In the essay on Europe, written in 2006, the overall situation has been outlined with certain problems listed as potential developments inherent in such a system. As the ensuing years have shown, some of them did eventuate.

The present situation is once again a particular state of affairs, a phase state of the self-same system, which contains the potential for certain outcomes. In technical terms they can be seen as latent states, that is states for which the preconditions exist but which have not achieved a sufficient degree of import and/or bias for them to influence their surrounds.
Should that happen, that particular subsystem will have entered a new state and as such will change its host to some extent.

As far as governments are concerned, and its administrative derivatives such as the boards of banks, the idea still persists that an economy is essentially a form of some mechanical apparatus where an adjustment here and some input there have predictable consequences.

Unfortunately, quite the opposite is true. Economies are chaotic systems, they progress along their timelines via affinity relationships, the clustering and/or dispersal of functional modules, and pattern-seeking phase states subject to the occasional bifurcation or break point. 
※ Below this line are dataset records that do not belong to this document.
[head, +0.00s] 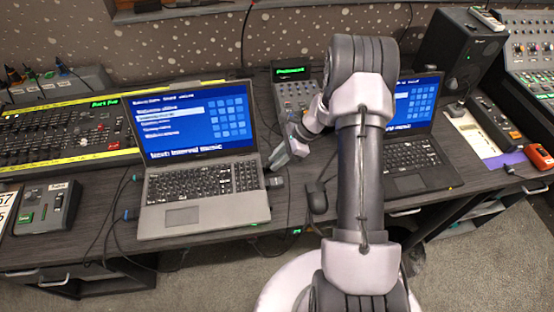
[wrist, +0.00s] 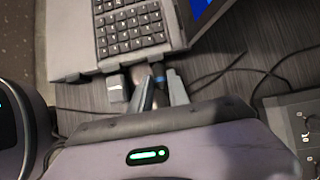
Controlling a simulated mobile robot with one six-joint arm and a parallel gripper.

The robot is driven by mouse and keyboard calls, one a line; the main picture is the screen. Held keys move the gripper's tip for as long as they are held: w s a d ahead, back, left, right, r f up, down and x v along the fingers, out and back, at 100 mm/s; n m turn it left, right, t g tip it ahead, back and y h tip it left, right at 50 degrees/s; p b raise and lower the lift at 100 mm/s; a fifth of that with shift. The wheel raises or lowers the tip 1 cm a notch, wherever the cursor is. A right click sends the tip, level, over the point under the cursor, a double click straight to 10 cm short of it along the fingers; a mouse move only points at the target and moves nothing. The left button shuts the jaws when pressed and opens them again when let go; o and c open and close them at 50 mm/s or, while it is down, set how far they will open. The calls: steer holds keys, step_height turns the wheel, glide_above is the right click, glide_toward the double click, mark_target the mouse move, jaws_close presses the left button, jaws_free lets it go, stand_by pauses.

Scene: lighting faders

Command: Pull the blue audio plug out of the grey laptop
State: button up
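The grey laptop (head: 204,210) stands open on the desk, left of my arm; a corner of its keyboard base (wrist: 84,52) fills the top of the wrist view. My gripper (head: 274,172) is low beside the laptop's right edge. In the wrist view its two fingertips (wrist: 160,74) point at that edge. A small blue part, seemingly the blue audio plug (wrist: 158,77), shows between the fingers, close to the laptop's side. The fingers partly hide it, and I cannot tell whether they touch it. In the head view the plug is hidden by my gripper.
A small grey stick (wrist: 117,88) juts from the same edge, just left of the fingers. A black mouse (head: 317,198) and a dark laptop (head: 415,162) are to the right. Loose cables (wrist: 225,72) cross the desk.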

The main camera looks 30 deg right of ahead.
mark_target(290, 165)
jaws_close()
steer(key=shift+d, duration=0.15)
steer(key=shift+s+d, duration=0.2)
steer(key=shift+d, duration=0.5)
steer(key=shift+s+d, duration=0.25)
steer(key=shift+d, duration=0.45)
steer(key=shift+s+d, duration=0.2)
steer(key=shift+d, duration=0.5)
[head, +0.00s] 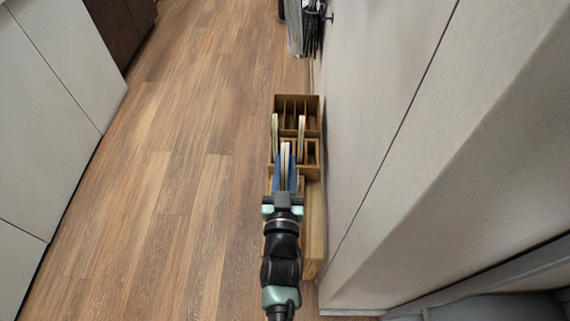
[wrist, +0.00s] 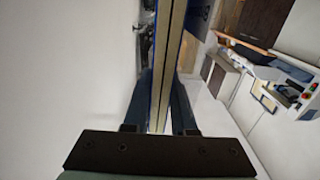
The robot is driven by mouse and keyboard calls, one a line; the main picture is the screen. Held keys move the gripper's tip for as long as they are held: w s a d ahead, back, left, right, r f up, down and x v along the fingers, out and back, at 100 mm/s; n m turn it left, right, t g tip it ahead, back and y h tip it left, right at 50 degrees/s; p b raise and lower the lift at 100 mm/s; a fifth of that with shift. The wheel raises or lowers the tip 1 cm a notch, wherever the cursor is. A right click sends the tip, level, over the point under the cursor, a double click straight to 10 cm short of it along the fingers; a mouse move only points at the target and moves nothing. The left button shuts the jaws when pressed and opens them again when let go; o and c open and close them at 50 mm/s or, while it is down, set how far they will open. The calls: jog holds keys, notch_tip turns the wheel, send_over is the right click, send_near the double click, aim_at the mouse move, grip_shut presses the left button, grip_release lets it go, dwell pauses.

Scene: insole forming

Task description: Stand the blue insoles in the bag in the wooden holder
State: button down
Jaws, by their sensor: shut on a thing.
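My gripper (head: 283,198) is shut on a pair of blue insoles (head: 285,168). They stand edge-up and point away from me, over the near part of the wooden holder (head: 312,101). In the wrist view the insoles (wrist: 170,60) show as two pale edges with blue sides, side by side between the fingers of my gripper (wrist: 158,115). Two more pale-edged insoles stand upright in the holder, one at the left (head: 275,132) and one at the right (head: 301,128). My arm hides the near part of the holder. I cannot tell whether the held insoles touch it.
The holder stands on the wood floor (head: 150,190), close along a pale cabinet wall (head: 400,130) on the right. A clear bag-like thing with dark items (head: 297,32) is beyond the holder. The floor to the left is clear up to the pale cabinets (head: 60,110).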

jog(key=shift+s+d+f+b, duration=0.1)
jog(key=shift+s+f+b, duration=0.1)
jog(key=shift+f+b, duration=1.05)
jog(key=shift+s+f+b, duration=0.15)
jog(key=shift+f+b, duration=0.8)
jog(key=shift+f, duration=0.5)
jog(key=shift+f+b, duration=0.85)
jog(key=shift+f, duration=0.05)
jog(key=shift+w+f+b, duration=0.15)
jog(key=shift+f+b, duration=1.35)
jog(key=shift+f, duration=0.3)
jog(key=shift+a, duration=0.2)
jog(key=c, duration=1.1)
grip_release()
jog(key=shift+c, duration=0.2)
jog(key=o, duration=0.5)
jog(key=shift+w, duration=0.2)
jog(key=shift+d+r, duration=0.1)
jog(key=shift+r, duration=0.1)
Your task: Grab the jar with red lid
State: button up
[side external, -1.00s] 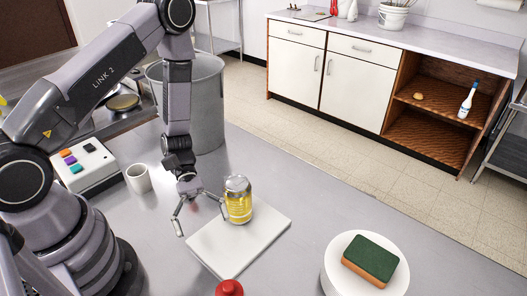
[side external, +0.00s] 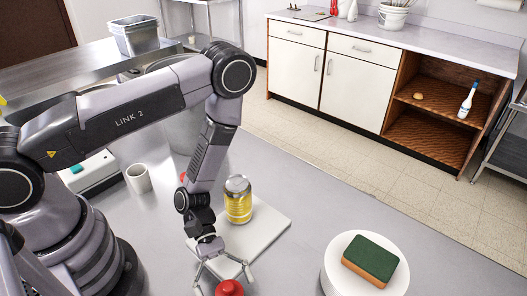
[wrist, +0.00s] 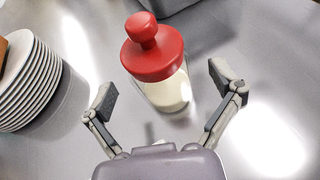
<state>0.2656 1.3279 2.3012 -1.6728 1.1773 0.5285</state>
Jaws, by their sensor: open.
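The jar (wrist: 162,95) has a red lid with a knob (wrist: 152,55) and a pale body, and stands on the metal counter in the wrist view. In the side external view only its red lid (side external: 229,288) shows, at the bottom edge; its body is cut off. My gripper (wrist: 162,88) is open, with one finger on each side of the jar and a visible gap on both sides. In the side external view my gripper (side external: 223,279) is low, right by the red lid.
A yellow-labelled can (side external: 238,203) stands on a white board (side external: 268,222) behind my gripper. A sponge (side external: 370,260) lies on a round white stack (side external: 335,283) to the right. Plates (wrist: 28,85) are stacked left in the wrist view. A white mug (side external: 139,178) stands near my arm.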

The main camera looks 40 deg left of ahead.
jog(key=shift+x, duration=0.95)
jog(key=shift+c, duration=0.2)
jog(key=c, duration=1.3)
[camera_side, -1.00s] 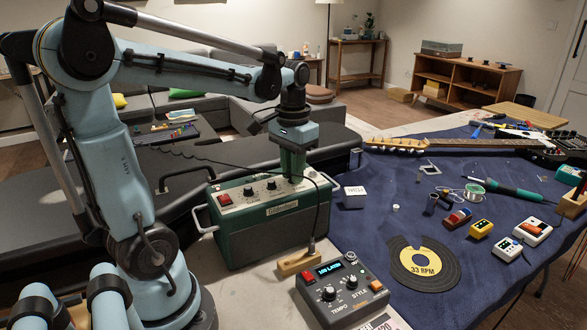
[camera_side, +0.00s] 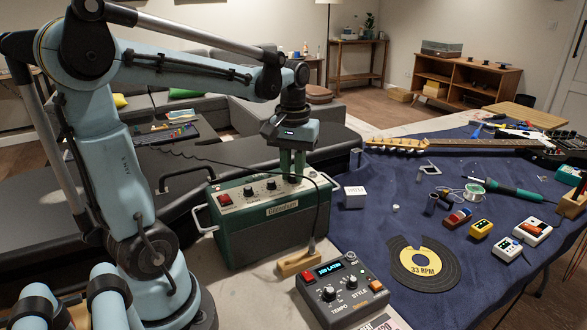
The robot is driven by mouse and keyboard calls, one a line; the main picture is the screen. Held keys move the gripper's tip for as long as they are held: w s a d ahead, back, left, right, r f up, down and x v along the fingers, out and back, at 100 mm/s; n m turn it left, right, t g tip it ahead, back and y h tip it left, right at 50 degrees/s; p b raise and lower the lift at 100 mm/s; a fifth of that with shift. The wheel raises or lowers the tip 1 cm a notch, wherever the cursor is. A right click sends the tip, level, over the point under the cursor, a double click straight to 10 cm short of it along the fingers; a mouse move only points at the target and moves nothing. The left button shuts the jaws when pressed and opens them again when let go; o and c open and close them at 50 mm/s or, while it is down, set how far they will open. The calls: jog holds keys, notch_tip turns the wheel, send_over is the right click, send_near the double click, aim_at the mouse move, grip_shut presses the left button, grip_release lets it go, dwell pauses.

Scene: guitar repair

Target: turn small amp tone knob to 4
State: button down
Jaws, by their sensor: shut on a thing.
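The small amp (camera_side: 268,232) is a green box with a cream control panel on top, standing at the left of the blue mat. Two black knobs (camera_side: 249,190) (camera_side: 271,184) show on the panel, with a red switch (camera_side: 224,199) at its left end. My gripper (camera_side: 292,177) points straight down over the right part of the panel. Its fingers are shut on a knob there, which they hide. I cannot read the knob's pointer or the scale numbers, nor its label.
A cable (camera_side: 327,205) arches close to the right of my gripper. A grey tempo and style box (camera_side: 342,290) stands in front of the amp. A white box (camera_side: 355,197) sits to the right. A guitar (camera_side: 460,146), soldering iron (camera_side: 512,191) and several small devices lie on the blue mat (camera_side: 390,218).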

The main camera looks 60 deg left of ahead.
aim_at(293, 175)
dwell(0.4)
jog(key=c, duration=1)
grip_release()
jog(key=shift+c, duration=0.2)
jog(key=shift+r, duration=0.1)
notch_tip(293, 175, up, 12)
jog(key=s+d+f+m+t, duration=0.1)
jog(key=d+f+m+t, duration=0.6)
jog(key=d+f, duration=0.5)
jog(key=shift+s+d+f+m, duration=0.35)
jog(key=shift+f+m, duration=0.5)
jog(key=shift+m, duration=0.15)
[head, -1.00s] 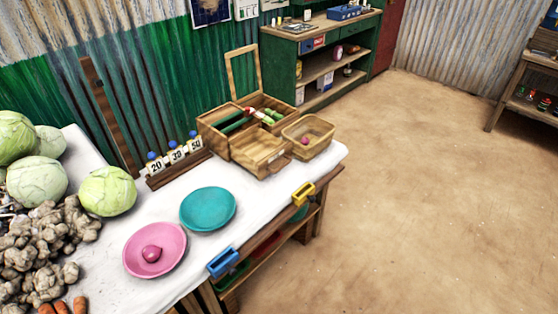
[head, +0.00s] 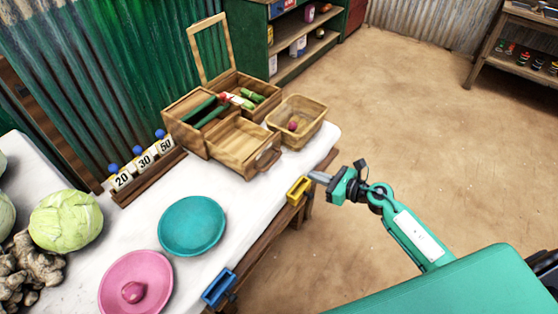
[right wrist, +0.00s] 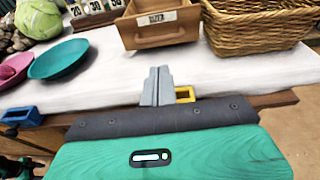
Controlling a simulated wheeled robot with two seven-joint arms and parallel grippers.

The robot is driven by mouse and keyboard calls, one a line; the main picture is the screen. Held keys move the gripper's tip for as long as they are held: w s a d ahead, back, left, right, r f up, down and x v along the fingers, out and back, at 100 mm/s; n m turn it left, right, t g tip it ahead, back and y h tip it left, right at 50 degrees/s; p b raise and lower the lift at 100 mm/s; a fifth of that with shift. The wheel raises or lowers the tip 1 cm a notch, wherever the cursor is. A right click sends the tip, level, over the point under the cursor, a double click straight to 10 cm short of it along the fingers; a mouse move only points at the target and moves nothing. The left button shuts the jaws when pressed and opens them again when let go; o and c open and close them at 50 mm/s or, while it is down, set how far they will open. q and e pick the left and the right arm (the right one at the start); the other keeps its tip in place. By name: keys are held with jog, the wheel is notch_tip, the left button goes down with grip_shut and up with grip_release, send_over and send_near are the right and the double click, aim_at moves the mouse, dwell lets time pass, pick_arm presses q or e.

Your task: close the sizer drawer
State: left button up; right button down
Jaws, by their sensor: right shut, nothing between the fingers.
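The sizer drawer (head: 238,160) is a wooden drawer pulled out of the front of the wooden box (head: 185,105) on the white-topped table. Its handle (head: 269,159) faces the table's front edge. In the right wrist view the drawer front (right wrist: 160,35) carries a "SIZER" label and shows at the top, beyond the fingers. My right gripper (head: 318,177) is shut and empty, off the table's front edge beside the yellow clip, apart from the drawer. In the right wrist view its closed fingers (right wrist: 157,75) point toward the drawer. My left gripper is not in view.
A wicker basket (head: 312,116) with a pink item stands right beside the drawer. The box's lid frame (head: 211,48) stands upright. A teal plate (head: 192,226), pink plate (head: 160,274), yellow clip (head: 298,189) and blue clip (head: 219,287) are nearer. Open floor lies right.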

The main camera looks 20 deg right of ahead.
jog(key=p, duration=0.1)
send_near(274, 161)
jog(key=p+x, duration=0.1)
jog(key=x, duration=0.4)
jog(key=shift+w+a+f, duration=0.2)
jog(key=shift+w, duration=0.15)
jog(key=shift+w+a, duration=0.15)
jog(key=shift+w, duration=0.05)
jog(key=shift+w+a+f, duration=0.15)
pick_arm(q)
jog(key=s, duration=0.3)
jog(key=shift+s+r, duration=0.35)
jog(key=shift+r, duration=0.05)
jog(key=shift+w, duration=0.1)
Since such dynamics do not lend themselves to budget forecasts, political speeches, or investment newsletters, this part of reality gets shunted out of our consciousness. The result, failed policies, constant political arguments and confusing debates, social unrest even, remains an ongoing fare of nations.

No wonder economist Steve Keen calls his field the "naked emperor of the social sciences"*), and again not surprisingly, only few have the courage to agree with him.

*) Steve Keen, Debunking Economics, the naked emperor of the social sciences, Zed Books, London, 2004.